» AIM OF THE TASK
The required output is a word-for-word copy of the lines from the line bearing "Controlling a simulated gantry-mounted" through the line bearing "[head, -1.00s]", inclusive, and no other lines.

____________

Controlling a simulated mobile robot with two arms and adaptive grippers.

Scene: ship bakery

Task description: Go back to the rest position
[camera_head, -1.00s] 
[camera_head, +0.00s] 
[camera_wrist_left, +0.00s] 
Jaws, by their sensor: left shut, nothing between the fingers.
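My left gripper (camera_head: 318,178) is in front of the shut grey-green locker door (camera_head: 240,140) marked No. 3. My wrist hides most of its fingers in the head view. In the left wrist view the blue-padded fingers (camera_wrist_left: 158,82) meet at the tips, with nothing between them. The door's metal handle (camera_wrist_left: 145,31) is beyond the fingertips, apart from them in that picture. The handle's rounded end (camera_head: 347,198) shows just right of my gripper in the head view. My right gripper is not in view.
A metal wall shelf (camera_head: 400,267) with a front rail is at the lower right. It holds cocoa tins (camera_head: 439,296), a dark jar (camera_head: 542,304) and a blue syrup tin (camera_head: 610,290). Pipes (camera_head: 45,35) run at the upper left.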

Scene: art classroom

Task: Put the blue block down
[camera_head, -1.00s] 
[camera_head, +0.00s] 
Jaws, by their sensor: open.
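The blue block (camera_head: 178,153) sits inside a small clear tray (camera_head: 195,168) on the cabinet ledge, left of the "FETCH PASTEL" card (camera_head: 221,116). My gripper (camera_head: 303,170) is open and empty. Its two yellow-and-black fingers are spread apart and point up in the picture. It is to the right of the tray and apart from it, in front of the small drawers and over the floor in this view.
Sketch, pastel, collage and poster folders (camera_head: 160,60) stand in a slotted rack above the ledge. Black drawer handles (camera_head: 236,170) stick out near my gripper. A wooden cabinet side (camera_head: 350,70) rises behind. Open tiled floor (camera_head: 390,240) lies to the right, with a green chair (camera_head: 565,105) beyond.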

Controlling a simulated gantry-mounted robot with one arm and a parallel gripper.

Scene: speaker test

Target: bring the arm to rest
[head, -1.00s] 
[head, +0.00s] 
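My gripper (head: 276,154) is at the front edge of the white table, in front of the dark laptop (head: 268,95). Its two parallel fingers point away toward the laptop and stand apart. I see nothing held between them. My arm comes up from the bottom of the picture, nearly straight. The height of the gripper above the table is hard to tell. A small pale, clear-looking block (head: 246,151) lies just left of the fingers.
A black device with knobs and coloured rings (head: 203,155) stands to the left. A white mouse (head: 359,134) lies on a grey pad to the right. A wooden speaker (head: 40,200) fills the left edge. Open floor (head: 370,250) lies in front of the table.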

____________

» COMPLETED TASK
Controlling a simulated gantry-mounted robot with one arm and a parallel gripper.

Scene: speaker test

Target: bring the arm to rest
[head, -1.00s] 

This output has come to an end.